フレディの美声のセクシーさとパワフルさは確かに唯一無二だが、聖歌隊経験のあるロジャーの高音(特にボヘミアン・ラプソディのオペラ部分で発揮される)や、ブライアンの魅力的な声がフレディの声に重なるとき、えも言われぬ完璧なハーモニーが生まれる。「キラー・クイーン」や「ボヘミアン・ラプソディ」や、「Don't Stop Me Now」[Somebody To Love」などのコーラスのハーモニーは本当に美しい。そもそもフレディの他にもハイクオリティの実力を持つヴォーカルが二人もメンバー内に存在していたことがすでに奇跡。そしてそれを言うなら、メンバーの誰もが、歌も複数の楽器も作曲もこなせる「マルチ奏者」だったということも、彼らの曲のクオリティの高さに繋がっているのだろう。

4人のメンバーを演じた俳優陣は、みんな本人に似ている。ブライアンなんてまさに本人!としか思えないそっくりぶり。しかし彼らが役作りで一番苦労したのは演奏とパフォーマンスの練習だったろう。一日何時間も実際に楽器や振り付けを練習したらしいが、4人とも見事だった。特にライブエイドの場面は実際の舞台と服装も動きも完コピできているから素晴らしい。これにはクイーン本人(音楽監修したブライアンとロジャー)も絶賛したという。

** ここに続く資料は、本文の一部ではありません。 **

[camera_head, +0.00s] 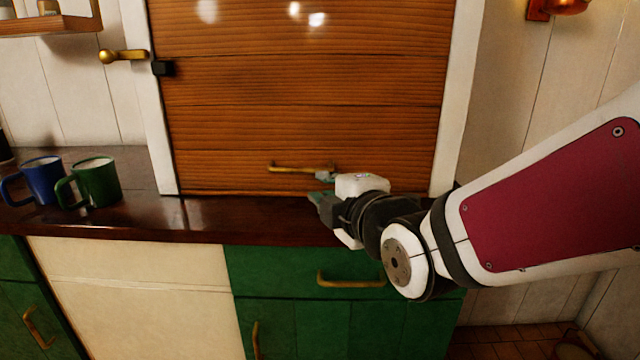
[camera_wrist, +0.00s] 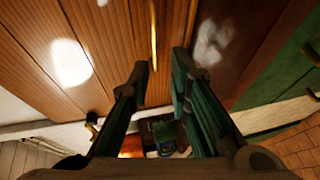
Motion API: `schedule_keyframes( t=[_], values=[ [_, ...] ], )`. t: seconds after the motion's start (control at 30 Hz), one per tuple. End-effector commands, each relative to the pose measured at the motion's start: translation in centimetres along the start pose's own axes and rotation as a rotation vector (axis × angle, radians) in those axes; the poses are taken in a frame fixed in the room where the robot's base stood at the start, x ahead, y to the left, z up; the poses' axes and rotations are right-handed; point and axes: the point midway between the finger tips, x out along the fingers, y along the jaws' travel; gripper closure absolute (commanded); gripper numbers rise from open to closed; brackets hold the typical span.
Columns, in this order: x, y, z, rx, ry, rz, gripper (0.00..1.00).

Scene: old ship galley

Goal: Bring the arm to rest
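My gripper (camera_head: 322,186) is at the right end of a brass handle (camera_head: 292,168), low on a wooden panel (camera_head: 305,85) above the counter. In the wrist view my gripper (camera_wrist: 163,68) has its two fingers apart with nothing between them. The brass handle (camera_wrist: 154,35) shows past the fingertips, in line with the gap. I cannot tell whether a finger touches it. My arm reaches in from the right, and the wrist is over the counter's front edge.
A dark counter (camera_head: 215,222) runs below the panel. A blue mug (camera_head: 42,181) and a green mug (camera_head: 99,184) stand on its left. Green drawers with a brass pull (camera_head: 350,281) are below. Tiled floor (camera_head: 515,343) shows at lower right.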

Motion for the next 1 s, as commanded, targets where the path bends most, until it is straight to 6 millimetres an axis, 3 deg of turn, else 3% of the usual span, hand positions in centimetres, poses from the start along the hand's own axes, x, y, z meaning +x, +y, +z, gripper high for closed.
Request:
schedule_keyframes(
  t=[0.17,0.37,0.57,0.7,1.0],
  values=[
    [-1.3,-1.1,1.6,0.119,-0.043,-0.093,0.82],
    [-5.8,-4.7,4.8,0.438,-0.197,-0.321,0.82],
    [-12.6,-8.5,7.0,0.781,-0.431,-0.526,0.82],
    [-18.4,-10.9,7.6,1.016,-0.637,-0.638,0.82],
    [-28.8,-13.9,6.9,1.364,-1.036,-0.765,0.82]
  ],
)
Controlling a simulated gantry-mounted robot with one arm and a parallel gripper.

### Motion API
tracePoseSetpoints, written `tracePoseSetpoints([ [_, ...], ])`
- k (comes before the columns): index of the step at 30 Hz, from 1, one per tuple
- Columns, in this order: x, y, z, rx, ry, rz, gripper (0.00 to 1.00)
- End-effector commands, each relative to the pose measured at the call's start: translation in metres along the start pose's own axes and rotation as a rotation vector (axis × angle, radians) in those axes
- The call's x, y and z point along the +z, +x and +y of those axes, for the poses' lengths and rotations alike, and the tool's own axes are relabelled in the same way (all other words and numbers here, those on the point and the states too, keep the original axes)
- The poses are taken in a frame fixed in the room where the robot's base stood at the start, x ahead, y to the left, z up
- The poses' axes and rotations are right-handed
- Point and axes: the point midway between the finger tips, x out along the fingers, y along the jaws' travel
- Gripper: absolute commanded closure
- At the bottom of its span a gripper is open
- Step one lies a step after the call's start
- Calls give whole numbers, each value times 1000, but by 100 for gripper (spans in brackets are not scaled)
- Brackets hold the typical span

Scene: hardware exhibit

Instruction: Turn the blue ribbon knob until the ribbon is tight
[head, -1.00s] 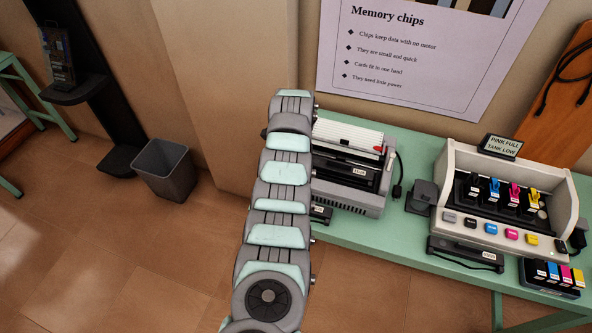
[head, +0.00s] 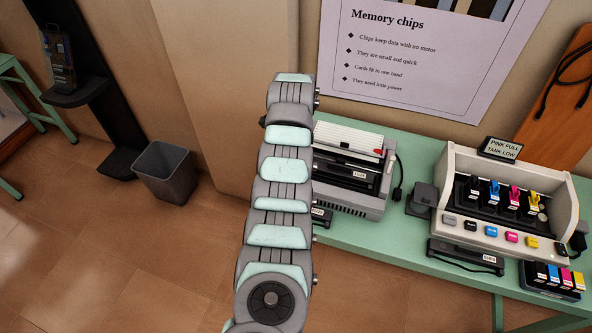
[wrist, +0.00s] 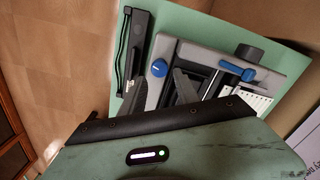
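The grey printer-like machine (head: 340,204) stands on the green table, partly hidden behind my arm in the head view. In the wrist view it shows a round blue knob (wrist: 159,68) at one corner and a blue-ended lever (wrist: 237,70) further right. No label tells which is the ribbon knob. My gripper (wrist: 159,77) is open, with its two grey fingers apart and the round knob in line with the gap between them. Contact cannot be told. The ribbon's tightness cannot be made out. In the head view my arm hides the gripper and knobs.
A cream ink printer (head: 507,205) with coloured cartridges stands to the right on the green table (head: 385,247). A black device with a cable (wrist: 134,45) lies beside the machine. A grey bin (head: 165,172) is on the floor at left.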

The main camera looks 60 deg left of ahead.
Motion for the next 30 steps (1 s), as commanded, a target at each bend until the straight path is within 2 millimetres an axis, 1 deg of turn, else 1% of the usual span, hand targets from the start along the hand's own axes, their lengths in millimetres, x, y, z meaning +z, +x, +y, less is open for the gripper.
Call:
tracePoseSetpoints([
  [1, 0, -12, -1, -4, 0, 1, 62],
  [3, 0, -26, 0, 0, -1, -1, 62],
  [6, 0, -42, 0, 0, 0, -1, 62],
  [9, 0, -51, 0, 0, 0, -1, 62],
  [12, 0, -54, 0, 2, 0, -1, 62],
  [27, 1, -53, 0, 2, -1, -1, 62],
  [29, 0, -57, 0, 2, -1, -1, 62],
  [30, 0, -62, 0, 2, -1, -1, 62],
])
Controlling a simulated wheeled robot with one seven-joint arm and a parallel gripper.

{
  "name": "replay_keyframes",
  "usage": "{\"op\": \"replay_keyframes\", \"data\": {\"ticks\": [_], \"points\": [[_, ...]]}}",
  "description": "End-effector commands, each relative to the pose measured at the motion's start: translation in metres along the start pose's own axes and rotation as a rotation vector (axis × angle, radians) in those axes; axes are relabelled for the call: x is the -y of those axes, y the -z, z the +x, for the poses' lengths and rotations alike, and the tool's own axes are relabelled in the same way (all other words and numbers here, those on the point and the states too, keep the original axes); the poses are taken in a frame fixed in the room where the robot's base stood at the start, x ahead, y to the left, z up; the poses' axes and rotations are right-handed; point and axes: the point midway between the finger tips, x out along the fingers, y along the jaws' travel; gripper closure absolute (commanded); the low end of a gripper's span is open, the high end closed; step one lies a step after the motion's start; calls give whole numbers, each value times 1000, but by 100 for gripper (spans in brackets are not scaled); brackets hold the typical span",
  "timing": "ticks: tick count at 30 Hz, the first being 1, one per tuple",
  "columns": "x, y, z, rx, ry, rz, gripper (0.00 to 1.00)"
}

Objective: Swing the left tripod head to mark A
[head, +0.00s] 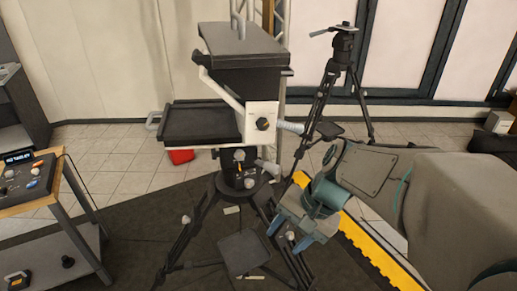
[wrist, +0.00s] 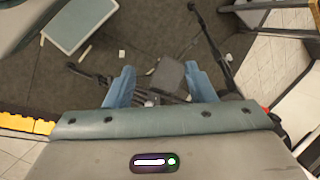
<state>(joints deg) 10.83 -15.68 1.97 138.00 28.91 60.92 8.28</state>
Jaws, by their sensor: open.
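The left tripod (head: 205,215) stands in the middle of the head view, with its dark head (head: 238,178) under a boxy rig (head: 262,125) with a hood and flat tray. A ridged grey grip (head: 290,127) sticks out to the right of the rig. A pale knob or handle (head: 268,166) sits beside the head. My gripper (head: 289,236) is open, low and right of the tripod head, apart from it. In the wrist view my blue fingers (wrist: 160,86) are apart, with a dark square pad and tripod legs (wrist: 215,50) below. I cannot make out mark A.
A second tripod (head: 325,95) with a bare head stands at the back right. A cart (head: 50,220) with a control panel stands at the left. A yellow floor strip (head: 375,255) runs below my arm. Dark mat (head: 130,215) lies open left of the tripod.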

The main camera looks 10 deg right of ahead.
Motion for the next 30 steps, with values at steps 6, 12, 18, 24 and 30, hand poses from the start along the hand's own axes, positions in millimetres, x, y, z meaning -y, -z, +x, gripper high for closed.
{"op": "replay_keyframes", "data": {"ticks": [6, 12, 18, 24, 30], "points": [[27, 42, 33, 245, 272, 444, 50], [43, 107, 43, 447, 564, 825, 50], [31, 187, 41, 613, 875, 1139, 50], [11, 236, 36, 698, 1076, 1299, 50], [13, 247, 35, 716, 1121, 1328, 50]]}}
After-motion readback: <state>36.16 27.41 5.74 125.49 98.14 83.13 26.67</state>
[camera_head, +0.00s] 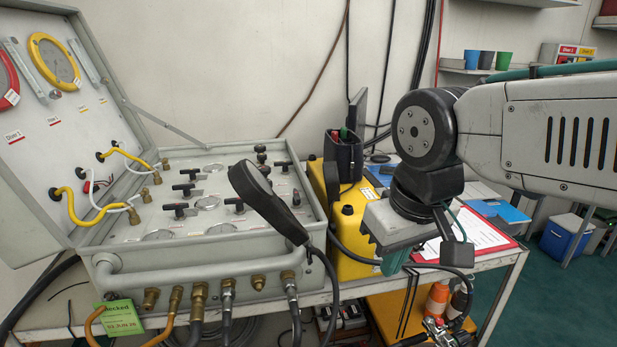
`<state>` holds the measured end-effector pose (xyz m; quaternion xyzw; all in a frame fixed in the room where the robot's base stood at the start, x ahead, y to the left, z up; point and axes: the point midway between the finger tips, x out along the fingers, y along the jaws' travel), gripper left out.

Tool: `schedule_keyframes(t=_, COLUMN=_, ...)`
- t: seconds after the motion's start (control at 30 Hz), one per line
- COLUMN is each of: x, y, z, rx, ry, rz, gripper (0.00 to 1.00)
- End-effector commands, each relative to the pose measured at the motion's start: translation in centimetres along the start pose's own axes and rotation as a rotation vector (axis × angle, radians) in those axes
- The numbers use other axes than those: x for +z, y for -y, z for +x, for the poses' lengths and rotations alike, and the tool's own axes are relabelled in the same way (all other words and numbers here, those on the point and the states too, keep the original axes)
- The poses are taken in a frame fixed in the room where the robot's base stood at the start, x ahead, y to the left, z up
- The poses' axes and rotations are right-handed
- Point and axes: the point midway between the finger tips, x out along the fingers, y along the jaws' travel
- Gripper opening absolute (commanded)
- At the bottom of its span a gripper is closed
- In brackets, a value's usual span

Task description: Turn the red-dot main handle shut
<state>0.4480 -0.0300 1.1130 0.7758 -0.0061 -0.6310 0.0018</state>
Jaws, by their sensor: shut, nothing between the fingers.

個人的には、4人の中で謙虚で温厚な性格でメンバーの間の衝突時の調整役を果たすことも多かったという、ベースのジョン・ディーコンのルックスや人柄が好きだ。彼を演じたのは子役の時に「ジュラシック・パーク」で少年ティムを演じたジョゼフ・マゼロ。あの忘れられない名演技をした恐竜少年が、こんなに素敵に成長していたのね。